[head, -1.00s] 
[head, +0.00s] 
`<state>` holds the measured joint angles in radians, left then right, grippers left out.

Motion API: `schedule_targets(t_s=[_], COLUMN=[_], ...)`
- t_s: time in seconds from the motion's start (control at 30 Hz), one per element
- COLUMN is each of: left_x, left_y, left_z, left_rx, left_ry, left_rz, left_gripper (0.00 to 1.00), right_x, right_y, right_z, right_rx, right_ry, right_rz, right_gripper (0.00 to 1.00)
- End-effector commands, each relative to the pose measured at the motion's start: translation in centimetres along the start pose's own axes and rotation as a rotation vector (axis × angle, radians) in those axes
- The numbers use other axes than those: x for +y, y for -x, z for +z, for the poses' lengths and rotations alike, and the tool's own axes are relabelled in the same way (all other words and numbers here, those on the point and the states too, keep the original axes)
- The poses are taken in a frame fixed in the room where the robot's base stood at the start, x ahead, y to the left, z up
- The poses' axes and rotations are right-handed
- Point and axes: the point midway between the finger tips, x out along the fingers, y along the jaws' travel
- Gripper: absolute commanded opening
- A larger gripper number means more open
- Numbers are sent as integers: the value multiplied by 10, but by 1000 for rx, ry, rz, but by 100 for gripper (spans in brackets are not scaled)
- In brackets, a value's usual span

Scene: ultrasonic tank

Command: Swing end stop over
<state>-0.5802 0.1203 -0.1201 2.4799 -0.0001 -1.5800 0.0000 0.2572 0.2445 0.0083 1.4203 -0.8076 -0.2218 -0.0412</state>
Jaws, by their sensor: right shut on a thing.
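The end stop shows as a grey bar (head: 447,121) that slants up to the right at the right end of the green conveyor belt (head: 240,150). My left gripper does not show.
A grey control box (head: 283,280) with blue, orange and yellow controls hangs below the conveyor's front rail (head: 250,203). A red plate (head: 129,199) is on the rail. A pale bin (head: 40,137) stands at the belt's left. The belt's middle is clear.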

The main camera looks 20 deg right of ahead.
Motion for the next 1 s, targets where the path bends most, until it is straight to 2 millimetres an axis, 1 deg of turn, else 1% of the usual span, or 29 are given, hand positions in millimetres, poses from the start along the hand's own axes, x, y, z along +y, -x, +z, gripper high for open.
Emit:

--------------------

• _What is expected_: Identify which lines contain the word "point" and copy each one.

• _Solution to the exercise_:
- The numbers use other axes than those: x for +y, y for -x, z for +z, for the poses' lengths and rotations alike, and the tool's own axes are relabelled in the same way (all other words and numbers here, those on the point and the states too, keep the original axes)
- Point and axes: the point midway between the finger tips, x out along the fingers, y along the jaws' travel

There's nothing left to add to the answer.